La période d’après-guerre a été marquée par la répression de nombreux membres des « Jeunes Musulmans » et d’El Hidaya, qui formaient un cercle intellectuel commun. Cela a conduit à la quasi-dissolution de ces organisations. Toutefois, certains membres ont persévéré, continuant discrètement à défendre leurs idéaux. Les années 1970, période d’échanges accrus avec les pays islamiques grâce au mouvement des Non-alignés de Yougoslavie, ont vu un renouvellement des connexions parmi les membres survivants. En 1964, un groupe d’étudiants soudanais, dont El Fatih Hasanein, étudiant en dentisterie et membre des « Jeunes Musulmans » de la Fraternité musulmane au Soudan, est arrivé à Belgrade. La proximité du Soudan avec l’Égypte en a fait un terrain fertile pour les organisations islamiques, comme la Fraternité musulmane, fondée en 1954.

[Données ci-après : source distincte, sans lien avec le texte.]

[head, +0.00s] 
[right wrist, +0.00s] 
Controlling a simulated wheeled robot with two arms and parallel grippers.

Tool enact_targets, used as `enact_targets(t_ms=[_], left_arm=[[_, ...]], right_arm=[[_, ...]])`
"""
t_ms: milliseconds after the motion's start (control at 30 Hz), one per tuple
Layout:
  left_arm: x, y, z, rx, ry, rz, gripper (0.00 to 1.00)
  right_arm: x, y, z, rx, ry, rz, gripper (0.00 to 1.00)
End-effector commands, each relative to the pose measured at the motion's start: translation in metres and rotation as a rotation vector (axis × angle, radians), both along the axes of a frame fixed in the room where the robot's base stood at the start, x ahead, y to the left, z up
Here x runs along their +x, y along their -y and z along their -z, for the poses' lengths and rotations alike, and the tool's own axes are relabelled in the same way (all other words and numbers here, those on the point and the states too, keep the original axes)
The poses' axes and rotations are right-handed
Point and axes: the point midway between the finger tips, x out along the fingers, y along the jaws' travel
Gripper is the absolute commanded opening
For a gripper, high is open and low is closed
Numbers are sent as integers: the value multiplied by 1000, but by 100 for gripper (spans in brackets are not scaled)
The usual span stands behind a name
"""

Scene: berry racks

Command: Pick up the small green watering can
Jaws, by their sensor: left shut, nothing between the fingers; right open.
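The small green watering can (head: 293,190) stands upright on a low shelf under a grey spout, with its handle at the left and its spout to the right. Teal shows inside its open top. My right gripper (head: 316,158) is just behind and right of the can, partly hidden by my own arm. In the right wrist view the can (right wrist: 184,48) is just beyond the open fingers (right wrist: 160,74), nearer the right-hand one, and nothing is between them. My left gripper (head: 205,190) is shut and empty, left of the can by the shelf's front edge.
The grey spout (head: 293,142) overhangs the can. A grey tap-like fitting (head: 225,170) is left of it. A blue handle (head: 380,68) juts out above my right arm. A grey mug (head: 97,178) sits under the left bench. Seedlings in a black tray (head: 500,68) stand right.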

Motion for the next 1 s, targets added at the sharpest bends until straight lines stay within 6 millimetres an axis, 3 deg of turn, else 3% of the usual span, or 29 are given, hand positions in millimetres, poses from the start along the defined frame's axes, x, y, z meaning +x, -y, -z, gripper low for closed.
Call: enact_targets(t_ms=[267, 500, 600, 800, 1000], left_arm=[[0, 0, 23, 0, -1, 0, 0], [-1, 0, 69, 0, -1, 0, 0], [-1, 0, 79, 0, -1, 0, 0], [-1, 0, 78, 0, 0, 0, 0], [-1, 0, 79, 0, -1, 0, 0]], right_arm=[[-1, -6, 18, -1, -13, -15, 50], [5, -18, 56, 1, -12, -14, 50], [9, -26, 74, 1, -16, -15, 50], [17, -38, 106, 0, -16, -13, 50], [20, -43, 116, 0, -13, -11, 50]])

Dans les années 1970, la visite de Hasanein à Sarajevo a ravivé l’intérêt pour renouer avec les membres des « Jeunes Musulmans » de Bosnie, tels que Hussein Djozo et Kasim Dobrača. Malgré une résistance initiale, seul Alija Izetbegović a soutenu l’idée de Hasanein d’unir leurs forces sous une seule organisation, ce qui a conduit à la traduction de livres islamiques de l’arabe et de l’anglais. Cette collaboration a marqué une renaissance de leurs idéaux partagés, démontrant la résilience de leurs croyances et de leurs connexions islamiques en pleine tourmente politique et sociale. Pendant cette période, Izetbegović travaillait déjà sur son œuvre majeure, La Déclaration islamique.

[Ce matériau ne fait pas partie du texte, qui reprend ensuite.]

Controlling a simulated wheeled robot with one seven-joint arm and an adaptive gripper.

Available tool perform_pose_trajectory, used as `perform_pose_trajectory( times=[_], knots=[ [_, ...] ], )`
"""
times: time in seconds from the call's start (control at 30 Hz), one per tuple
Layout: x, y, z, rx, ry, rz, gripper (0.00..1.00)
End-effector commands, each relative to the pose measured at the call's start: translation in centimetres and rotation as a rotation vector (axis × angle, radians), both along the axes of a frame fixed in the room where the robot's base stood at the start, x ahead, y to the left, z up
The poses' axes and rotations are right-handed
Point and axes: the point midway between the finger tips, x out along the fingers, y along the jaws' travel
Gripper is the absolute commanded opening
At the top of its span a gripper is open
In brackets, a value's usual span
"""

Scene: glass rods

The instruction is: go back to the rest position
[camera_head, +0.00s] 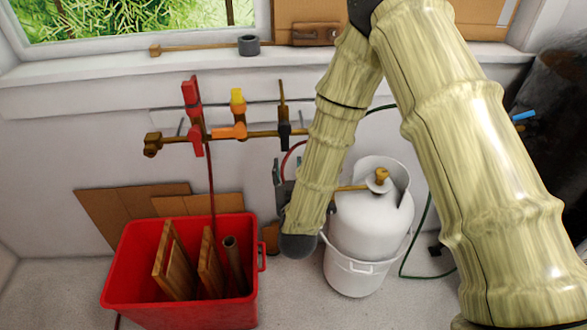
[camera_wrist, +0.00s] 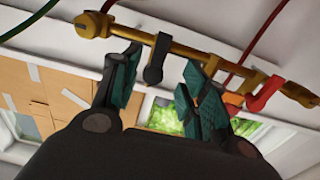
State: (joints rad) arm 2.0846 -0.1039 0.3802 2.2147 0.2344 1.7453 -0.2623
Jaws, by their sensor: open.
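My gripper (camera_wrist: 161,62) is open in the wrist view, with dark green pads on its two spread fingers and nothing held between them. A brass pipe (camera_wrist: 190,52) crosses above the fingertips in that view. Its black valve handle (camera_wrist: 155,62) shows in the gap between the fingers; I cannot tell how far off it is. A red handle (camera_wrist: 266,95) is to the right. In the head view the same pipe (camera_head: 264,133) runs along the wall, left of my arm, with red (camera_head: 193,115), yellow (camera_head: 237,97) and black (camera_head: 284,134) handles. My arm mostly hides the gripper there.
A red bin (camera_head: 180,312) with wooden pieces stands on the floor at lower left. A white gas cylinder (camera_head: 365,222) sits in a white bucket (camera_head: 355,275) beside my arm. A green hose (camera_head: 420,225) runs behind. A window sill (camera_head: 200,62) lies above the pipe.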

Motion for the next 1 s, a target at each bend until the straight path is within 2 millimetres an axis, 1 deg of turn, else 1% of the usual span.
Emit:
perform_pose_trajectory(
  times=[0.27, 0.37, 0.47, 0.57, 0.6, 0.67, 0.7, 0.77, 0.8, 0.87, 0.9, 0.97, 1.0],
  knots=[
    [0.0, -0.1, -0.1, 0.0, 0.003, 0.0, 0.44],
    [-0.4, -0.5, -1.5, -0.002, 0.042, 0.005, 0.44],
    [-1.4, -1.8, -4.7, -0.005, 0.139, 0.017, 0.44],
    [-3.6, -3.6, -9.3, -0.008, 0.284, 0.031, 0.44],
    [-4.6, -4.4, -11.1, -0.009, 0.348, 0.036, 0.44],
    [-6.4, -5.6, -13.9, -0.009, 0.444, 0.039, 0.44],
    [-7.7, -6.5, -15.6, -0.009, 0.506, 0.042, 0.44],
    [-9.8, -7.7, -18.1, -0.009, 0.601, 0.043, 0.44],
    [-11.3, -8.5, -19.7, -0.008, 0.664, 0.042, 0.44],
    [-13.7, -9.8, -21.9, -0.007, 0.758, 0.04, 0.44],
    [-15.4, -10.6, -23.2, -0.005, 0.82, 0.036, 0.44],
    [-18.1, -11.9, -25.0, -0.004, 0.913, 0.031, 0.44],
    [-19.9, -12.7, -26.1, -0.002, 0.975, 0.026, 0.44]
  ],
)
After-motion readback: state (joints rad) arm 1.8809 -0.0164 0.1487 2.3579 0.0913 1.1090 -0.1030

En 1977, Hasanein a emmené le manuscrit à Londres pour le faire corriger et imprimer avec l’aide de ses « frères musulmans ». Il avait également organisé un voyage pour un groupe de musulmans bosniaques en Allemagne et en Angleterre, afin de se connecter avec des organisations islamiques et d’observer leurs opérations. La publication de La Déclaration islamique, qui articulait les principes de l’islamisme fondamental à travers le prisme du panislamisme, est devenue un moment charnière.

Le 23 mars 1983, Alija Izetbegović, avocat à la retraite, ainsi que plusieurs autres membres, ont été arrêtés par les autorités de la République socialiste de Bosnie-Herzégovine. Dans les jours qui ont suivi, des dizaines de Bosniaks ont été interpellés et interrogés. Certains ont été considérés comme témoins, tandis que d’autres sont devenus accusés et ont été emprisonnés. Parmi les accusés, on trouvait Hasan Cengic, alors mufti à Stolac et inscrit sur la liste noire des États-Unis pour activités terroristes, ainsi que d’autres figures notables. Cela a conduit au « Procès de Sarajevo ». Les accusations portées comprenaient leur livre, leur idéologie fondamentaliste, et un voyage en Iran en janvier 1983. Le procès s’est conclu par la condamnation des accusés pour tentative de renversement de l’ordre constitutionnel, avec une peine collective de 89,5 ans de prison, dont 14 ans pour Izetbegović.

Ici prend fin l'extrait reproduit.